An interesting article from the Spanish-language EFE news agency on “the blog as literary genre” — a topic I sometimes pretend to have an opinion about.
- El pasquín, el “blog” del siglo XVI que los ultraortodoxos usan en el XXI | Ana Cárdenes, EFE, 8/4/10 (Centro de Estudios de Medios, Argentina).
Hundreds of posters cover the walls of the ultraorthodox Jewish neighborhood of Mea Shearim, a world in which the banishment of radio, TV and blogs on religious grounds has made the pasquínade a principal mode of communication.
I always like to point to medieval scholiae — interlinear and marginal commentary — and the study of reader-annotated books in Victorian England as similar examples.

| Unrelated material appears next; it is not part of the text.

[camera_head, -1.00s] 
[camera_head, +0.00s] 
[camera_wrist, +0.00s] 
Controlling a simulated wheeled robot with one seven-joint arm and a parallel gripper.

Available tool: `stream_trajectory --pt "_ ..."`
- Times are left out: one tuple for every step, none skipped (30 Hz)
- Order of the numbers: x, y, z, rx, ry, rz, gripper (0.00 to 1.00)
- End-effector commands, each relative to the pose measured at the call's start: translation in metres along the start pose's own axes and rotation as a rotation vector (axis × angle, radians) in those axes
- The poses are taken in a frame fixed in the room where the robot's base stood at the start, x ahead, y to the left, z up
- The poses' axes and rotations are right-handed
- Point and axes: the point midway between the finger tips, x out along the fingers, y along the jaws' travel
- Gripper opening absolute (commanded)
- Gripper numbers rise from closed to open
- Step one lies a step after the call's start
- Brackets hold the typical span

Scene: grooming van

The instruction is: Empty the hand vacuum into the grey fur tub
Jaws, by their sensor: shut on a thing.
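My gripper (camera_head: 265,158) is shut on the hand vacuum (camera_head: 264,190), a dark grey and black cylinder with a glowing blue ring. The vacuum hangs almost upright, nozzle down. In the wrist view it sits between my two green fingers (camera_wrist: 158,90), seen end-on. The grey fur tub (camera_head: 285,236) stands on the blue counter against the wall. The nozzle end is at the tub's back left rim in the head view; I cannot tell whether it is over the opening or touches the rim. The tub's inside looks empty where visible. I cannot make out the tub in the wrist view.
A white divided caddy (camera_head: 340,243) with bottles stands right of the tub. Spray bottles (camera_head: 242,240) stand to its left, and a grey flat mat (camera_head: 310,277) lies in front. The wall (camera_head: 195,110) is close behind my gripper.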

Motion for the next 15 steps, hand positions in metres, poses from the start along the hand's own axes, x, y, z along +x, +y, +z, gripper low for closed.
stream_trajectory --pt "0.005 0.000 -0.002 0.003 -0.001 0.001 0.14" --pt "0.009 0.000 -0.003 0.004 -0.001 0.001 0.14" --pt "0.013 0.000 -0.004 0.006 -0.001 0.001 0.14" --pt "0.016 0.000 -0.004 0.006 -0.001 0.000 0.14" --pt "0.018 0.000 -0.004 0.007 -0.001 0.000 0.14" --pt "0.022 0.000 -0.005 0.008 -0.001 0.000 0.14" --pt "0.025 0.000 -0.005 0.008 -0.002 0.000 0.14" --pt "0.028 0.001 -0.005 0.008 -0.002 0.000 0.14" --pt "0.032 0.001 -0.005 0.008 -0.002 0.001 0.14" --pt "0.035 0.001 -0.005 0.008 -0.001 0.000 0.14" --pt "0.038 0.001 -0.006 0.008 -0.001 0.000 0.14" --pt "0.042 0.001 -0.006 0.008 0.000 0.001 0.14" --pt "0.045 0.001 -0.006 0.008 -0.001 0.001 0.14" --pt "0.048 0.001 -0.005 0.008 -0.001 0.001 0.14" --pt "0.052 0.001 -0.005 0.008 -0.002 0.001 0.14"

These pasquinades, written in Hebrew and Yiddish, often anonymous and full of satire, are an essential means of disseminating information among members of the isolated ultraorthodox community, whose rigorous interprettion of Jewish law prevents the use of other media.
The ban on looking at photographs of women or listening to their singing — along with the general believe that ‘everything new is prohibited by the Torah’ — inspires many haredim (literally, ‘the fearful’ of God) to turn their backs on secular media, depending on the posters for information.
Garcia-Márquez, En Mala Hora, is a fine literary exploration of this same mechanism.
‘It’s like blogging to them, what one pasquinade says may be rebutted in another, and many are signed with pen names. They cannot use the Internet, and if they want to publish something and be sure everyone reads it, they use the pasquinade,’ explains Menachem Friedman, an academic expert on the subject at Bar Ilan University.
Actually, since the genre predates the Internet by centuries and centuries, it might be more useful to view blogs as just an outgrowth of the pasquinade in an electronic format.
If you think of the blog as merely a piece of digital paper, it is not as surprising that people will use it to create texts in just about any genre that you can think of. A blogged tragedy is a tragedy is a tragedy so long as it has anagnorisis and stuff
Born in XVIth century Italy as a response to Catholic authorities,. its use among the ultraorthodox was popularized by Mea Shearim, in downtown Jerusalem, in the XIXth in the former Palestine. The community rejected the first stirrings of Zionism out of a belief that the state of Israel should not be created before the coming of the Messiah.
What is geolocation tagging but a 21st century version of the old hobo codes?